The vote is the public’s first opportunity to formally respond to their leaders’ performance, so at stake is not only who wins which seats, but the larger question of whether Lebanon’s political system is capable of fixing its many dysfunctions.
At polling places on Sunday around Beirut, the capital, few voters thought it was, at least in the short term…
Many Lebanese who have the means have already left the country, and many more are seeking ways out. A recent poll by the research group Arab Barometer found that 48 percent of Lebanese citizens were seeking to emigrate. For those 18 to 29, the percentage rose to 63 percent, the poll found.

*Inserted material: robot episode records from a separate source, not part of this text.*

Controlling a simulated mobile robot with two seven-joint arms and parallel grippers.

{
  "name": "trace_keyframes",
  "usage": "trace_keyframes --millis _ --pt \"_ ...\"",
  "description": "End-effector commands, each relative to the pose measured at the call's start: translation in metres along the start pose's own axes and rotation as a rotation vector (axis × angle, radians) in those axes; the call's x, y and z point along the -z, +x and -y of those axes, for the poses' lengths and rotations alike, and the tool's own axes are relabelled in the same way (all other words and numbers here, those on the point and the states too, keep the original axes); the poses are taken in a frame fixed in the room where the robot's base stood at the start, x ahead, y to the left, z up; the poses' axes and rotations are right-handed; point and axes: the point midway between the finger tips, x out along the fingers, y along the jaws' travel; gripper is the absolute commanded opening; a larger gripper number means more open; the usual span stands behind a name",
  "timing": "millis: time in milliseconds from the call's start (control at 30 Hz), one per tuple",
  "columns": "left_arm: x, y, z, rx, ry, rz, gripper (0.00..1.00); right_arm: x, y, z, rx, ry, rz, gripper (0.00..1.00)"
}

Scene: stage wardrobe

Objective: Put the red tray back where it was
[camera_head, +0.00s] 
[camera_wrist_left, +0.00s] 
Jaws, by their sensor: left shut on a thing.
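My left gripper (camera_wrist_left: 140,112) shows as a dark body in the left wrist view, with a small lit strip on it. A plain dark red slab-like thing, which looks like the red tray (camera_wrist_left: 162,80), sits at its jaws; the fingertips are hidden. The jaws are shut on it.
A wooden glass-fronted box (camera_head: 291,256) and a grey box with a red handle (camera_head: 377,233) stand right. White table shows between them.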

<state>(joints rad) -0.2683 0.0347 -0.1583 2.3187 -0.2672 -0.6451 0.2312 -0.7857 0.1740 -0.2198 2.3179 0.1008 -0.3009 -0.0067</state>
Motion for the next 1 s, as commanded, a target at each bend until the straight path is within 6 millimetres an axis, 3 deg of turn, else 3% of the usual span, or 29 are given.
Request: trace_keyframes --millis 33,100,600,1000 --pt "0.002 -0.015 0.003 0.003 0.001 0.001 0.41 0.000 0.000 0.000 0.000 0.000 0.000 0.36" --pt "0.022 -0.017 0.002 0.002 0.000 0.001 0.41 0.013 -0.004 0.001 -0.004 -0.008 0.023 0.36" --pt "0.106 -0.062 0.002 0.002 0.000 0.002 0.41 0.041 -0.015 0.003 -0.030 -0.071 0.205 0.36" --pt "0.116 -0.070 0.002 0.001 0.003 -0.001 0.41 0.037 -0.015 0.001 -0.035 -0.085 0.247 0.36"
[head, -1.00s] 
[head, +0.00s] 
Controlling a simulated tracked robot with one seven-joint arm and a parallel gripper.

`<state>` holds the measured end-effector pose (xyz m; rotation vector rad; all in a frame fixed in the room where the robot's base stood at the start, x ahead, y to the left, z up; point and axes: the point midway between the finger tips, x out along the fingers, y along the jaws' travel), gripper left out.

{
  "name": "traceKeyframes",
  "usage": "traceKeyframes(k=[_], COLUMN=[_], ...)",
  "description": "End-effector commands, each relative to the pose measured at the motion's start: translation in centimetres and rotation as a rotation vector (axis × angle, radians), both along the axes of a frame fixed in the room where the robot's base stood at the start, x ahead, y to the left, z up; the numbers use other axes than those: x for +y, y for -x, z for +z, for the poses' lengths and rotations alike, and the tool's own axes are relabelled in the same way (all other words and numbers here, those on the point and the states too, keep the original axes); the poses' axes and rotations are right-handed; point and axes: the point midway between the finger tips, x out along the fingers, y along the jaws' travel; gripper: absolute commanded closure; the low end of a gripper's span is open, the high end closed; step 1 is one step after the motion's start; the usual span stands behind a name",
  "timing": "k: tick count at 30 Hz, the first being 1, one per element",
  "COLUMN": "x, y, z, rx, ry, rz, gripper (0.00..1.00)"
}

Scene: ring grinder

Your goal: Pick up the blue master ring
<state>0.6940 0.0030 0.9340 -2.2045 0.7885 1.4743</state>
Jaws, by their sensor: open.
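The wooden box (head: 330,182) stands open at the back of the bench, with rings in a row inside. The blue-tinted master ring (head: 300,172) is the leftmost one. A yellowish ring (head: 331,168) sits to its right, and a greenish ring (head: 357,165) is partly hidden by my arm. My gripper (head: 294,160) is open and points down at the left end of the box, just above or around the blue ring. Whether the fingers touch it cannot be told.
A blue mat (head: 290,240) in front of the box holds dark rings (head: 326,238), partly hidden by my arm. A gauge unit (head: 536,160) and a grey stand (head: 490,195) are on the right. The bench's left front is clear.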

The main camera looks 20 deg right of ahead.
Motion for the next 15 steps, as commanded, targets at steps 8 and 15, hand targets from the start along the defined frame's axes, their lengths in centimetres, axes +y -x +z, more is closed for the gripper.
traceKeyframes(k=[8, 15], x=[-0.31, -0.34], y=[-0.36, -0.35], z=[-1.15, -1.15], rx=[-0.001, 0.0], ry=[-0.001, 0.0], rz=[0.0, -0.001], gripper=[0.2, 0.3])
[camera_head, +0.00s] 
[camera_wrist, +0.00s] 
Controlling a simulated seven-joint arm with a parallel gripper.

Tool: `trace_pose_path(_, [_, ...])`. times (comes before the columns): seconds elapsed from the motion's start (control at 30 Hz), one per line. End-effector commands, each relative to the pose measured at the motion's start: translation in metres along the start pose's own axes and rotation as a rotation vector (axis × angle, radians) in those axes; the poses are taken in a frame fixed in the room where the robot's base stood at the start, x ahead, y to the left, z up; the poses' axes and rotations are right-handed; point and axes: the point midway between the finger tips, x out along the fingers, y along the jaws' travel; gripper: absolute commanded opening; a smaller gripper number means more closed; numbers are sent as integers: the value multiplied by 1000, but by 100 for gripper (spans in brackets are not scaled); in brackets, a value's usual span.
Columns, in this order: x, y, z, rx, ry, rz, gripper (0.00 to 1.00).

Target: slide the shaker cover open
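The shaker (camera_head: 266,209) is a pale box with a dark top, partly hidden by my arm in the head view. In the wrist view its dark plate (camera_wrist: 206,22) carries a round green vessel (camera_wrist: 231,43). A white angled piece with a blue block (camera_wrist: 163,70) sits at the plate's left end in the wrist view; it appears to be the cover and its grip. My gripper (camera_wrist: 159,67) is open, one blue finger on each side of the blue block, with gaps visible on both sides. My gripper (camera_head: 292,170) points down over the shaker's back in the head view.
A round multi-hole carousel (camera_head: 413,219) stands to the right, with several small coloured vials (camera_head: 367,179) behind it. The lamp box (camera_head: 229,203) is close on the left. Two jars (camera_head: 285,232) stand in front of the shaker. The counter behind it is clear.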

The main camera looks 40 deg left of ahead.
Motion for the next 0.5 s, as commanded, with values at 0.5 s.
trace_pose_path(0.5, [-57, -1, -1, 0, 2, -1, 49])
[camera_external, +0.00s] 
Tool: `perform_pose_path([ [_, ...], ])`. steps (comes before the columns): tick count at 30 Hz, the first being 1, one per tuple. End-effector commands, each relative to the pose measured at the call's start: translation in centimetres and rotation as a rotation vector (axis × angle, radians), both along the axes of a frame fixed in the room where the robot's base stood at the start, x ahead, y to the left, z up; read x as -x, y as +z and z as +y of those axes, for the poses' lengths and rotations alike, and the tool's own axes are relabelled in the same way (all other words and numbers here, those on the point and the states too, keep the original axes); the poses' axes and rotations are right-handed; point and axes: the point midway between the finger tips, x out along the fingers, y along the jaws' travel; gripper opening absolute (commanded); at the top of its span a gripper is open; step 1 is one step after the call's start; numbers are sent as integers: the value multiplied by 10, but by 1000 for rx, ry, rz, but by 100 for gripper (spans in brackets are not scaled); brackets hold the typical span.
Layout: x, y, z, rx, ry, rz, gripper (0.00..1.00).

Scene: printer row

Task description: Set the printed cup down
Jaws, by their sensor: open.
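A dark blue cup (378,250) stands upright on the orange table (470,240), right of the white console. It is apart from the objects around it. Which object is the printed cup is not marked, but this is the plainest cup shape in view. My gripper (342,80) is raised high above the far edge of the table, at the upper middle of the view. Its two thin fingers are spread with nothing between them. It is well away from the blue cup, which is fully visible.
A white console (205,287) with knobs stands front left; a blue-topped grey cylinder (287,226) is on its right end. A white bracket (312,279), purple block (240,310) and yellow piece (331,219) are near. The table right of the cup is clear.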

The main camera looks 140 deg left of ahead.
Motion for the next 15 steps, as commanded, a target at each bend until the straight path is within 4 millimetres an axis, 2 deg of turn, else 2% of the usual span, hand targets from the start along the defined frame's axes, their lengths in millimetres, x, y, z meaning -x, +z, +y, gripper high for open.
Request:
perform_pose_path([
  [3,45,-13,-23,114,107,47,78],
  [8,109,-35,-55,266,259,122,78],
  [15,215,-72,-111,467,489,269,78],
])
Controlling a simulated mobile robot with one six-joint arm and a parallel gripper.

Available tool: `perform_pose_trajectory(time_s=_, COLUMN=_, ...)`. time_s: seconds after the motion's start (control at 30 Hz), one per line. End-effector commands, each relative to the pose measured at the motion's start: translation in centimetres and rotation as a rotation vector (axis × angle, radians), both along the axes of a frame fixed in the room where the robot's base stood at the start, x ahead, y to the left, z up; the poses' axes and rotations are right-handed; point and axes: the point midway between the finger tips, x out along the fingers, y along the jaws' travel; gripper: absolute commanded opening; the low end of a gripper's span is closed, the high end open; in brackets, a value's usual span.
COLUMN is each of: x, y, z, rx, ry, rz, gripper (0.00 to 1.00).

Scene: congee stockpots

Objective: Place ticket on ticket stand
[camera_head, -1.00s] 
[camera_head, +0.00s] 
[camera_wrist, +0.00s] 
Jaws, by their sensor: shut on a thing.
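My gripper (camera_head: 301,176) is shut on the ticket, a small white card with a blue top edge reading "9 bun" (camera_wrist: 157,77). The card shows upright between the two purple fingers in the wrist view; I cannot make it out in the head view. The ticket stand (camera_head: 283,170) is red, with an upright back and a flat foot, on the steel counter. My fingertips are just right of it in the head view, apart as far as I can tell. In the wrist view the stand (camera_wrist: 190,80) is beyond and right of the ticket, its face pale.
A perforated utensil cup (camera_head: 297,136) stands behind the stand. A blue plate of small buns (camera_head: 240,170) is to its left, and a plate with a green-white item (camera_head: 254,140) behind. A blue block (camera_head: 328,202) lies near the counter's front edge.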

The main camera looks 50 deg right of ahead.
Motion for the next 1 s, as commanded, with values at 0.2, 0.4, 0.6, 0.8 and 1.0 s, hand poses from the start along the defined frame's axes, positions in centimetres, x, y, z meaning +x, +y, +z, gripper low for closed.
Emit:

Fares Zouein, who owns a Beirut sandwich shop, said he intended to vote for his local political boss, whom he refused to name, because the man uses his position to help the neighborhood.
“That’s our problem in Lebanon: If you don’t have someone to help you, you’re stuck,” said Mr. Zouein, 50.
He, too, had little faith that the election would make life better.
“This is why everyone in Lebanon has three goals in life: to get a second passport, to open a bank account abroad, and to send their children abroad for school,” he said.